Exercise directions :: Skip every picture, and extract verbatim the lines from the line containing "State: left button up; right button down" to the line containing "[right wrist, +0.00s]", both lines included.

Dataset content ::

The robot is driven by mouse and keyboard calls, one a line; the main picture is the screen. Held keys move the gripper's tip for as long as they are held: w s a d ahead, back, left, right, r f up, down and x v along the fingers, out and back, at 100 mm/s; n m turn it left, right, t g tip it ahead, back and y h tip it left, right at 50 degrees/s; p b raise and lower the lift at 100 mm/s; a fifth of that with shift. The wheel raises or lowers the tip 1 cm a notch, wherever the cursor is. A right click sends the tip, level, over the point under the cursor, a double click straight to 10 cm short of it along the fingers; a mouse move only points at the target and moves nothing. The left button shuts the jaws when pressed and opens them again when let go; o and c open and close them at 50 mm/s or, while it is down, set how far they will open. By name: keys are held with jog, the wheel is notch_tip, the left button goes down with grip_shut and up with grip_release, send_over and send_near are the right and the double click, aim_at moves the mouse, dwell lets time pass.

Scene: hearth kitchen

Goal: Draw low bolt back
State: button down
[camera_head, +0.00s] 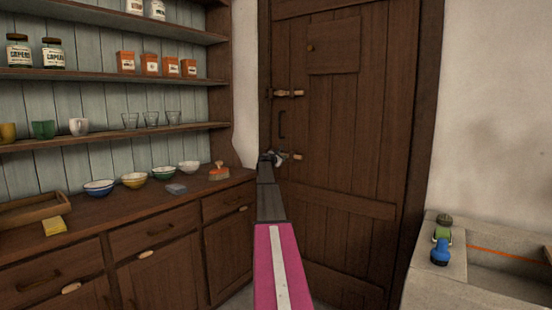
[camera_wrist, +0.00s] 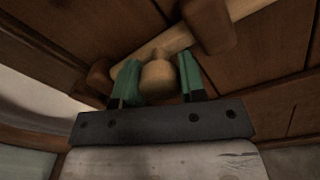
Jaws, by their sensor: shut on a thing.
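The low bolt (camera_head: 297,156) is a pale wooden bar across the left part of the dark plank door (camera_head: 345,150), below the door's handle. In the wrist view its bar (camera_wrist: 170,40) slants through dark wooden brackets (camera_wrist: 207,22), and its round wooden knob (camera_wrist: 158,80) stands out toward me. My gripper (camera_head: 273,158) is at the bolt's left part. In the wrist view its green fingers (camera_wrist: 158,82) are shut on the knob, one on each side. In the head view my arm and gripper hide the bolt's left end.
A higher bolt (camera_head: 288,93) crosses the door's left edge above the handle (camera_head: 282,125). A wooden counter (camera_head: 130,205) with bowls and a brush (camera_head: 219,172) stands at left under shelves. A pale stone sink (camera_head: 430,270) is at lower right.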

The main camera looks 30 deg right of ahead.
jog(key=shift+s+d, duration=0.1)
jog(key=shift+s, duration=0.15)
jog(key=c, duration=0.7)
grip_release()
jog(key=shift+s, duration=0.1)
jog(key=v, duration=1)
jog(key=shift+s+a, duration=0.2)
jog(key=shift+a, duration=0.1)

==

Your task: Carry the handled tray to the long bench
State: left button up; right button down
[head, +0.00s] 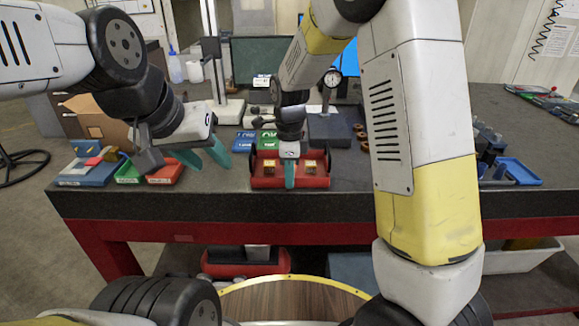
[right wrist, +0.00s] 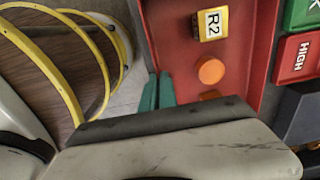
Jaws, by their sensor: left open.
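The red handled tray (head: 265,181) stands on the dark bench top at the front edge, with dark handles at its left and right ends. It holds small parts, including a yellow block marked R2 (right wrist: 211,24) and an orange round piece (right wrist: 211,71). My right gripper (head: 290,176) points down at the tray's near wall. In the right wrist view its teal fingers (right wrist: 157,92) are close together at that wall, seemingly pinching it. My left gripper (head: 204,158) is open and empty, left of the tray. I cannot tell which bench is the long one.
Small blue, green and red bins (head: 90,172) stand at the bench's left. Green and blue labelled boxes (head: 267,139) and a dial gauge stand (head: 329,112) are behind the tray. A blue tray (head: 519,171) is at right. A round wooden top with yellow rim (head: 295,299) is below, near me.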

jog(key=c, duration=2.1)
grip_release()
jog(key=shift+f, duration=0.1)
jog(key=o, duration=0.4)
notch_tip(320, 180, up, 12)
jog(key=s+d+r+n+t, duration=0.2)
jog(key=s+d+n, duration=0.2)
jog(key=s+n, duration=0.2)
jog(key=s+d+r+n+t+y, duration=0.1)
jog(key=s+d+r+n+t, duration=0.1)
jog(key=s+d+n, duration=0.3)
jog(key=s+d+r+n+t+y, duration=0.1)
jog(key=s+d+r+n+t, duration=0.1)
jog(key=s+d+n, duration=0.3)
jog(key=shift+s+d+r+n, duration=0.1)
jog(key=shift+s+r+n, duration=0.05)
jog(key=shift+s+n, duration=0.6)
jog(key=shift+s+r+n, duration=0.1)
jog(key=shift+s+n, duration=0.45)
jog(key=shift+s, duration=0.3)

Task result ::
State: left button up; right button down
[head, +0.00s] 
[right wrist, +0.00s] 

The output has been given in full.